Читать книгу Der deutsche Napoleon-Mythos - Barbara Beßlich - Страница 19
7. Der 5. Mai 1821 Ende der Geschichte und Beginn des Epigonentums Grillparzer, Byron, Manzoni, Goethe, Fouqué, Chamisso
ОглавлениеAm 5. Mai 1821 starb Napoleon auf St. Helena. Nach Europa gelangte die Nachricht allerdings erst zwei Monate später, so lange brauchte das Schiff mit der Information von St. Helena. Die Nachricht erreichte erst London, dann Paris und schließlich von dort aus das übrige Europa.275 Alessandro Manzoni las vom Tod Napoleons am 16. Juli 1821 in der Gazetta di Milano und verfaßte in den folgenden Tagen seine Ode Il cinque Maggio. Auch zu Franz Grillparzer gelangte die Nachricht in Wien im Juli; er schrieb ebenfalls ein Gedicht über das Ende einer Ära. In den folgenden Monaten entstanden etliche Gedichte auf den Tod Napoleons.276
Hier soll zuerst Grillparzers Gedicht analysiert werden, um dann nachzuzeichnen, wie Manzonis Ode in unterschiedlichen Übertragungen Eingang ins Deutsche fand.277 Dabei werden exemplarisch zum einen Johann Wolfgang Goethes Interlinearversion mit Friedrich de La Motte-Fouqués Eindeutschung verglichen, um daran eine Analyse von Adelbert von Chamissos freier szenischer Dramatisierung des Manzoni-Gedichts anzuschließen. Grillparzer ließ sich bei seinem Gedicht von Lord Byrons drittem Canto aus Childe Harold’s Pilgrimage inspirieren. Goethe, La Motte-Fouqué und Chamisso übersetzten ein italienisches Gedicht. Die deutschsprachige Lyrik auf Napoleons Tod ist in einen europäischen Kontext integriert, der hier in der Analyse komparatistisch berücksichtigt werden soll.

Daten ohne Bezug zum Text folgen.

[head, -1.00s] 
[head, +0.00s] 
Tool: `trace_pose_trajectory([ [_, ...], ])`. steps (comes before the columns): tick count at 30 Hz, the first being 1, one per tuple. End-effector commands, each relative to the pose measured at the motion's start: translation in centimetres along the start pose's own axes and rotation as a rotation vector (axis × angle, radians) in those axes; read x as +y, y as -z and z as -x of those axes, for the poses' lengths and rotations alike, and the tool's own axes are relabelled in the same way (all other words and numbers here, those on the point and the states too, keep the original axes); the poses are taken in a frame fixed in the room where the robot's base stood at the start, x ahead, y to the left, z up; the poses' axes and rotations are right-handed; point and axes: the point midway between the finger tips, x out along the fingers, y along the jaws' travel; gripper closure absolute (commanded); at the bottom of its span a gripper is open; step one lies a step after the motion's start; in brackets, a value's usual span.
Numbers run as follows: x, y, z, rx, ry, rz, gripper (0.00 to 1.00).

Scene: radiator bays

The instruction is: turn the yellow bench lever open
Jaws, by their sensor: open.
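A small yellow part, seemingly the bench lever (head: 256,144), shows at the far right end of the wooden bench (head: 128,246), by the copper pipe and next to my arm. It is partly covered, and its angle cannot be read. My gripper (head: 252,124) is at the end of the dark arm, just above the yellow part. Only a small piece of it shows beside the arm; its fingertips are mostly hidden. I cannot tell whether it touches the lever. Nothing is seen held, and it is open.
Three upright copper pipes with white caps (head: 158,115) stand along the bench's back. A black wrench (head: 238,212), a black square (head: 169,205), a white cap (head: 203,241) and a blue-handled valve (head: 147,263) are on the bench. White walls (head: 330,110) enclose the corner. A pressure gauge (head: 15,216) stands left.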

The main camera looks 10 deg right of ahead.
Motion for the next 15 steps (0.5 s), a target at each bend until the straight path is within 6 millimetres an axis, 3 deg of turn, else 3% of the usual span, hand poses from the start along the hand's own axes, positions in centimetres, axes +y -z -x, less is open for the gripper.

Insgesamt zeigen diese Texte auf Napoleons Tod: Der 5. Mai 1821 wird nicht nur als Ende einer politischen Ära begriffen, sondern mit dem Tod Napoleons setzt auch literarisch ein epigonales Bewußtsein ein.278 Das Datum wird zur Chiffre einer Epochenschwelle: Nicht nur Manzonis Ode trägt den Titel Il cinque Maggio, auch Hector Berlioz wird 1835 seine Napoleon-Kantate mit dem Todestag Napoleons betiteln (Le cinq mai, Chant sur la mort de l’Empereur Napoléon). Nicht erst nach dem Tod Hegels und Goethes spekulieren die deutschen Dichter über ihr Nachgeborensein. Die dichterische Reflexion über mangelnde Größe und Originalität ist nicht nur ein innerliterarisches Phänomen, das sich an der Weimarer Klassik und der Romantik abarbeitet, wie dies die Forschung oft betont.279 Das epigonale Bewußtsein bildet sich auch ganz wesentlich in der Auseinandersetzung mit dem Ende der napoleonischen Ära heraus. An der Figur Napoleons wird die Größe analysiert, die man an sich selbst vermißt. So wird die Gestalt Napoleons zur poetologischen Sonde, mit der man den eigenen Abstand zum Außergewöhnlichen auszumessen sucht.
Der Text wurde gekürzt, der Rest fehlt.